Я мог бы на этом закончить свое сочинение, так как моя тема исчерпана. Но читатель позволит мне задержать его внимание еще на одном вопросе, который находится в тесной связи с предметом этого сочинения: это — вопрос о том, насколько наше современное право, или, точнее, современное общее римское право, о котором только я и решаюсь судить, отвечает требованиям, которые я развил в предыдущем изложении. Я без малейшего колебания, со всею решительностью, отвечаю на этот вопрос отрицательно. Право это далеко не удовлетворяет законным требованиям здорового правового чувства, и вовсе не потому, что в нем то здесь, то там встречаются несправедливые положения, а потому, что все оно в целом основывается на воззрении, диаметрально-противоположном тому, что, согласно изложенному мною выше, составляет как раз сущность здорового правового чувства: я имею здесь в виду тот идеализм, который в правонарушении видит посягательство не только на объект, но и на саму личность. Наше общее право не оказывает этому идеализму ни малейшей поддержки; масштаб, которым оно измеряет все правонарушение, за исключением оскорбления чести, является масштабом одной лишь материальной ценности, – в нем достиг законченной формы выражения трезвый, пошлый материализм.

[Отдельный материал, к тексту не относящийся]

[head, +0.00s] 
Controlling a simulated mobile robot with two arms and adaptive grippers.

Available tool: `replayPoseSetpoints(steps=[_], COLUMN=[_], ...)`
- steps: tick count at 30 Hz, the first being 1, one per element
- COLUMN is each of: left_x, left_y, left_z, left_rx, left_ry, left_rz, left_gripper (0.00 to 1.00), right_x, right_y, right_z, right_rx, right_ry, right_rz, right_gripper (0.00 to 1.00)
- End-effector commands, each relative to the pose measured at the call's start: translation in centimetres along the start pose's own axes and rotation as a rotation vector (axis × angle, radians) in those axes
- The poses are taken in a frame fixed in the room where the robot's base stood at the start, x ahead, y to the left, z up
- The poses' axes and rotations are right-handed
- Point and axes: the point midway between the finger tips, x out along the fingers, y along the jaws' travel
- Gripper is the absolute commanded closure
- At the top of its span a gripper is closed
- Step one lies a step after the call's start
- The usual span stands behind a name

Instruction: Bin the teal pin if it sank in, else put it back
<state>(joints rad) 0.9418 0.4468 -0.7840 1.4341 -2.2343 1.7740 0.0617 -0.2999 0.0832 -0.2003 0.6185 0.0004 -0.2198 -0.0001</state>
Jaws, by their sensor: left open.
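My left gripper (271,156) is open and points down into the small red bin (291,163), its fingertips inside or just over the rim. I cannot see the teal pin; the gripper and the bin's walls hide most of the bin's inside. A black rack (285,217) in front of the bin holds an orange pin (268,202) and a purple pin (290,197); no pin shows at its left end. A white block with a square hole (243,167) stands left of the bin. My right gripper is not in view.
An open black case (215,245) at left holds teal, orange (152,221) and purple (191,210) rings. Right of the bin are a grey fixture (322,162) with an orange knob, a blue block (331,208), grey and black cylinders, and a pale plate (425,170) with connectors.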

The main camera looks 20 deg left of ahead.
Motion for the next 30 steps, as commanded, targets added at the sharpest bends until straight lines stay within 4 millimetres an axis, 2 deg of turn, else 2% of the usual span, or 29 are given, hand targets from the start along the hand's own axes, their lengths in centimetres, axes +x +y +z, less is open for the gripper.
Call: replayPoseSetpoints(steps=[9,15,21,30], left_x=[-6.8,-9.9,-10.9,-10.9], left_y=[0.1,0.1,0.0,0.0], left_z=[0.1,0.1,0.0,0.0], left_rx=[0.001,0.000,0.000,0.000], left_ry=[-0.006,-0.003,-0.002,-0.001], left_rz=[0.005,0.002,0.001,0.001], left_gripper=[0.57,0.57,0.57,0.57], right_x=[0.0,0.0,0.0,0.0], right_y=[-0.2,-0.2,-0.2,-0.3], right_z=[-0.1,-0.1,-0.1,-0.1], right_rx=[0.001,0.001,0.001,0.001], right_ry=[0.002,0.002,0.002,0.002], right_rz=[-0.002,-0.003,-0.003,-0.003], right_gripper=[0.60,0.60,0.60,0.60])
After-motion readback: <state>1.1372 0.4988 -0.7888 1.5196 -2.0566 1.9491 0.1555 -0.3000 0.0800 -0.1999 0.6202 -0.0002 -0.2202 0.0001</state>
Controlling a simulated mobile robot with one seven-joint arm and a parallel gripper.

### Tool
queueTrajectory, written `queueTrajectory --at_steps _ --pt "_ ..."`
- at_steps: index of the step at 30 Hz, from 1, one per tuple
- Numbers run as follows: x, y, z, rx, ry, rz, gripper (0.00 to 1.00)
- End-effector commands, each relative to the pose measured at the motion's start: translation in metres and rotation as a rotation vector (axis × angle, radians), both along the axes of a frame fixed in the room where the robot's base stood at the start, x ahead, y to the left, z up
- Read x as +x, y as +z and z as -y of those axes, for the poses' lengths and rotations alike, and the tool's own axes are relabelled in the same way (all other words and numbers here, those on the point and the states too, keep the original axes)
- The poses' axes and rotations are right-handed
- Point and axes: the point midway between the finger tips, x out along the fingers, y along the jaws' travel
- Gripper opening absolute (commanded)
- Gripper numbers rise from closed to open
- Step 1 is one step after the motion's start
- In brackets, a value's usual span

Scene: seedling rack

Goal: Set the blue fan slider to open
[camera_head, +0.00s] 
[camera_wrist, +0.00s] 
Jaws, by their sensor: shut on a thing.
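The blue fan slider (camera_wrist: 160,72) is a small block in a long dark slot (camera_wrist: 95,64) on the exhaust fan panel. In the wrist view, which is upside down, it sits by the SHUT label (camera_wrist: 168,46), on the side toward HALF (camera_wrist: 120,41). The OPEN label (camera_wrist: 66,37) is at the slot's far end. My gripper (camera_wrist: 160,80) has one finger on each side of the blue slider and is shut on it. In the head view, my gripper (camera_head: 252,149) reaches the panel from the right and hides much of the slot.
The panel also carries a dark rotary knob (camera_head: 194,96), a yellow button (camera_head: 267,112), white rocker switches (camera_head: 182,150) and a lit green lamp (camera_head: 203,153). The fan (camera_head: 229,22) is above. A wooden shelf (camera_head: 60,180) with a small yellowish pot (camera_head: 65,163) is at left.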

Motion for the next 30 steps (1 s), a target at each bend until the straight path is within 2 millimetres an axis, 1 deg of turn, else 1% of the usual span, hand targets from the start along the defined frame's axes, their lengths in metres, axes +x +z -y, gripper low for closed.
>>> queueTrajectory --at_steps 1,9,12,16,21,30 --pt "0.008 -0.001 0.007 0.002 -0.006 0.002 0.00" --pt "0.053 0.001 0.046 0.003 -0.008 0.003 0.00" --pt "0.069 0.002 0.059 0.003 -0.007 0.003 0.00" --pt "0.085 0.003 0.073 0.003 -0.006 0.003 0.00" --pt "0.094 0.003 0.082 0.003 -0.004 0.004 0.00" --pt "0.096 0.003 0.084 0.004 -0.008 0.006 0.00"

Но что же другое должно доставить право потерпевшему, если речь идет о моем и твоем, как не спорный объект или его стоимость? . Если бы это было правильно, то можно было бы отпускать также и вора, если он возвратил украденную вещь. Но вор, возразят мне, совершает проступок не только против обворованного, но и против законов государства, против правопорядка, против нравственного закона. Но разве не то же самое делает должник, отрицающий заведомо сделанный заем, или продавец, арендодатель, нарушивший договор, поверенный, злоупотребляющий оказанным мною ему доверием, чтобы обманывать меня? Разве будет удовлетворено мое оскорбленное правовое чувство, если я от всех этих лиц после долгой борьбы не получу ничего кроме того, что принадлежало мне с самого начала? Но даже помимо этого стремления к удовлетворению, которое я без малейшего колебания признаю совершенно законным, какое здесь происходит нарушение естественного равновесия между обеими сторонами! Опасность, которою угрожает им неблагоприятный исход процесса, состоит для одной из них в том, что она теряет принадлежащее ей, для другой — только в том, что она должна отдать захваченное ею неправомерным способом; выгода, которую сулит им благоприятный исход, заключается для одной в том, что она ничего не теряет, для другой — в том, что она обогащается на счет противника. Не значит ли это просто поощрять бесстыдную ложь и назначать премию за вероломство? Но этими словами я в действительности только охарактеризовал наше современное право.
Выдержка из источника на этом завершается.